**What this task involves:**
Reproduce the material word for word; the images stay out.
<<<<
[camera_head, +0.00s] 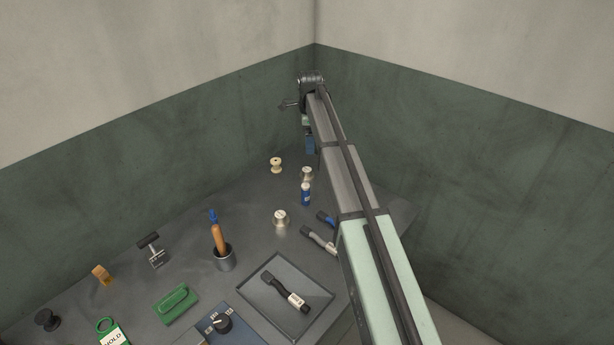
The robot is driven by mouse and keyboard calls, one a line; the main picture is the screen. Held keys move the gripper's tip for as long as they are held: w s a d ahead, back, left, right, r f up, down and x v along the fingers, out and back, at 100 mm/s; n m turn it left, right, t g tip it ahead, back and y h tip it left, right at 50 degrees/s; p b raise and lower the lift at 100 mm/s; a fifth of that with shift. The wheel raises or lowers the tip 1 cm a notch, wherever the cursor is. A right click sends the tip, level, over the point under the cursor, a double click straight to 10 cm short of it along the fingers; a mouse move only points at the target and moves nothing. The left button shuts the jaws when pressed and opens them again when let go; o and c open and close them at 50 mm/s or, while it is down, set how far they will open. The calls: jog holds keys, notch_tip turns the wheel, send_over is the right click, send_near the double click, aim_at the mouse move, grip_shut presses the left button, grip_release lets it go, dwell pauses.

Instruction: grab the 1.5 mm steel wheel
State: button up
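Two small silvery reels with pale labelled tops stand on the grey table in the head view. One steel wheel (281,217) is near the middle, and the other steel wheel (307,174) is farther back beside my arm. Their labels are too small to read, so I cannot tell which is 1.5 mm. A cream spool (276,164) stands to the left of the back one. My arm reaches up over the table's back right. My gripper (310,146) seems to hang at its far end, partly hidden by the arm; its fingers are not clear.
A blue bottle (306,194) stands between the two reels. Grey-handled tools (318,240) lie beside my arm. A tray (251,285) holds a dark labelled tool. A cup (224,259) holds an orange-handled tool. Green walls close the back corner.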

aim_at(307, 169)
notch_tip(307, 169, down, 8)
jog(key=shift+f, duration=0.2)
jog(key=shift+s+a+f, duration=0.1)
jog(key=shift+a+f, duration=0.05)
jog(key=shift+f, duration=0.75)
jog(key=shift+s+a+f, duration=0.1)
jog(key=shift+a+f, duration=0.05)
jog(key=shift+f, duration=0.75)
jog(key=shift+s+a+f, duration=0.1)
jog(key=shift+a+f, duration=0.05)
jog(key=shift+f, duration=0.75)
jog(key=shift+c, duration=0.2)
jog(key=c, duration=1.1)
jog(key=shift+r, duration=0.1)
>>>>
**Task solution:**
[camera_head, +0.00s] 
The robot is driven by mouse and keyboard calls, one a line; the main picture is the screen. Held keys move the gripper's tip for as long as they are held: w s a d ahead, back, left, right, r f up, down and x v along the fingers, out and back, at 100 mm/s; n m turn it left, right, t g tip it ahead, back and y h tip it left, right at 50 degrees/s; p b raise and lower the lift at 100 mm/s; a fifth of that with shift. The wheel raises or lowers the tip 1 cm a notch, wherever the cursor is. A right click sends the tip, level, over the point under the cursor, a double click straight to 10 cm short of it along the fingers; a mouse move only points at the target and moves nothing. The left button shuts the jaws when pressed and opens them again when let go; o and c open and close them at 50 mm/s or, while it is down, set how far they will open. The calls: jog holds keys, notch_tip turns the wheel, send_over is the right click, send_near the double click, aim_at the mouse move, grip_shut presses the left button, grip_release lets it go, dwell pauses.

Instruction: grab the 1.5 mm steel wheel
State: button up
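Two small silvery reels with pale labelled tops stand on the grey table in the head view. One steel wheel (281,217) is near the middle, and the other steel wheel (307,174) is farther back beside my arm. Their labels are too small to read, so I cannot tell which is 1.5 mm. A cream spool (276,164) stands to the left of the back one. My arm reaches up over the table's back right. My gripper (310,146) seems to hang at its far end, partly hidden by the arm; its fingers are not clear.
A blue bottle (306,194) stands between the two reels. Grey-handled tools (318,240) lie beside my arm. A tray (251,285) holds a dark labelled tool. A cup (224,259) holds an orange-handled tool. Green walls close the back corner.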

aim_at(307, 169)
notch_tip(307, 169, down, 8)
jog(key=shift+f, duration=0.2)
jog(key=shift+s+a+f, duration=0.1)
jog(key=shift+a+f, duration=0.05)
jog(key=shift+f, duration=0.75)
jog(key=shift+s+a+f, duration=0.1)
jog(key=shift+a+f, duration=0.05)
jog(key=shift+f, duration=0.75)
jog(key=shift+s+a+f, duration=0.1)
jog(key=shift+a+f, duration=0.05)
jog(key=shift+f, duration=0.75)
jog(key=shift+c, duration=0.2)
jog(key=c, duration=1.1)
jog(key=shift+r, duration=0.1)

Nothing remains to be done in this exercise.